Alice: Madness Returns hands-on

American McGee is back, and he's brought Alice with him. Alice: Madness Returns is the long-awaited sequel to the strange and twisted take on Alice in Wonderland that was released at the end of 2000.

Memorable for its inventiveness, beautifully gothic graphics and clever platforming action, it's surprising how little (bar pixel resolution) the first title has actually aged in 11 years. But, apart from an Apple Mac port, for some reason or another, it never appeared on console. Any of them.

It was certainly fit to do so, offering a combination of platform, action and puzzling genres, and rich 3D settings. And, from what Pocket-lint remembers, it was a far better game than many other similar titles. Maybe the dark theme and twisting of a children's classic tale put off publishers, retailers or console manufacturers at the time.

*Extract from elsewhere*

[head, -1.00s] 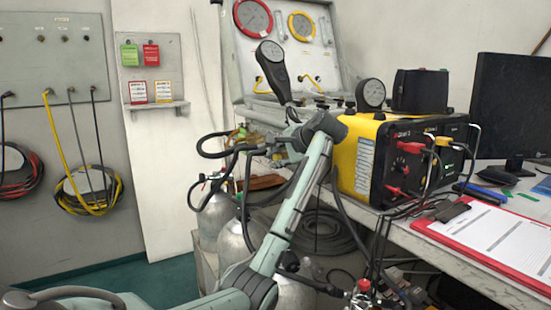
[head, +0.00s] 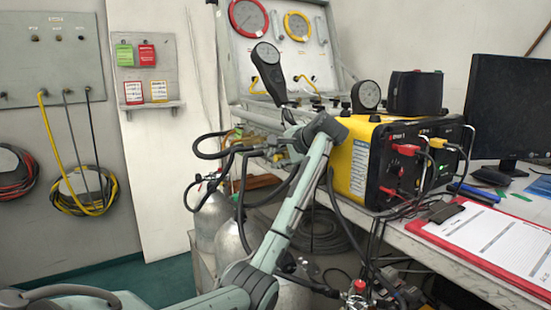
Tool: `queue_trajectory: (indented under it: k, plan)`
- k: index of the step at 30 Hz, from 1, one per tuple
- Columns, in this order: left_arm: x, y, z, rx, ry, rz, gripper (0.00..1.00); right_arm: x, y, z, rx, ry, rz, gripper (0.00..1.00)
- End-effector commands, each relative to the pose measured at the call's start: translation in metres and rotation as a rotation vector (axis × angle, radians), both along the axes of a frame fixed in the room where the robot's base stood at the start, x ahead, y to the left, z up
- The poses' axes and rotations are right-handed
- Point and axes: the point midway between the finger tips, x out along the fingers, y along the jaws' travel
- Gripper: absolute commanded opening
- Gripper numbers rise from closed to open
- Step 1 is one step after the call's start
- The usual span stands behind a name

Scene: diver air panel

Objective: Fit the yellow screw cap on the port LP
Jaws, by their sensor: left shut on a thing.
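My left arm rises from the bottom middle to a bent wrist in front of the yellow-sided instrument box (head: 357,162). My left gripper (head: 282,143) points left and away, below the gauge panel (head: 283,68). It is shut on a thing, which is too small and covered to make out. I cannot pick out the yellow screw cap for sure. The port LP cannot be told apart either; labels on the panel are too small to read.
Black hoses loop around the gripper, above grey cylinders (head: 212,217). The bench on the right holds the box, a clipboard (head: 490,235) and a monitor (head: 508,105). Hoses hang on the left wall.

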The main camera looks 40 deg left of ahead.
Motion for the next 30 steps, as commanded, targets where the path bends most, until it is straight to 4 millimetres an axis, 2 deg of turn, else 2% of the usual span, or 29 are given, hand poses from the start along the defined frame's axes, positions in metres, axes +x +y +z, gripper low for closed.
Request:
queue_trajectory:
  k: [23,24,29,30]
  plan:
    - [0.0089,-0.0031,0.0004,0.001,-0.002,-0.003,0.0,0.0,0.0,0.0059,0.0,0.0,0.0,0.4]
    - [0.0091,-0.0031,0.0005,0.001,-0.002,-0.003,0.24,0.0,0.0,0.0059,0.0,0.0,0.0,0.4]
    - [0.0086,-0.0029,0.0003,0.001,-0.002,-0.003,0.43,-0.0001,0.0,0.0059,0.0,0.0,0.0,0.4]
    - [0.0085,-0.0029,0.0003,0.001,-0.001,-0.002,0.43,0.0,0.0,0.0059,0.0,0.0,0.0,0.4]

Of course, with Alan Moore's fruity take of Lewis Carroll's eponymous heroin, and Tim Burton's extremely similar rendition (to American McGee's), the Cheshire Cat most assuredly out of the bag; there has never been a better time to revisit Wonderland.

And that's exactly what Mr McGee, and his development studio, Spicy Horse, has done. It's remodelled, redesigned (to a degree) and re-jigged the game to appeal to an audience that is already au fait with repainting Alice using a darker brush.

Alice: Madness Returns takes place 10 years after the conclusion of the first chapter, and she's been locked away in a lunatic asylum ever since. However, a new psychiatrist has taken on her case, and may just be able to help, and rid her of the nightmarish hallucinations that still haunt her. Cue a new trip to the twisted Wonderland, and a bonkers trip in more ways than one.

There wasn't much more than a brief level on show at Electronic Arts' Spring Preview event in London, but it was enough to suggest that this is going to be a beautifully dark platform game, with all of the same action and puzzle elements as its excellent predecessor. If anything, the level we played felt like a more intense, somewhat weirder, version of Ratchet & Clank: A Crack in Time - and that's a huge compliment.

We got to experience several of the features that will stand out in later plays, such as shrinking to see the world in a different way (revealing hidden entrances and platforms), and used many of the weapons available to Alice. But it is the design that most immediately stands-out, both graphically and in gameplay terms. If the rest of the game looks like this, it will be stunning.

Alice: Madness Returns will be out on 17 June for Xbox 360, PS3 and PC.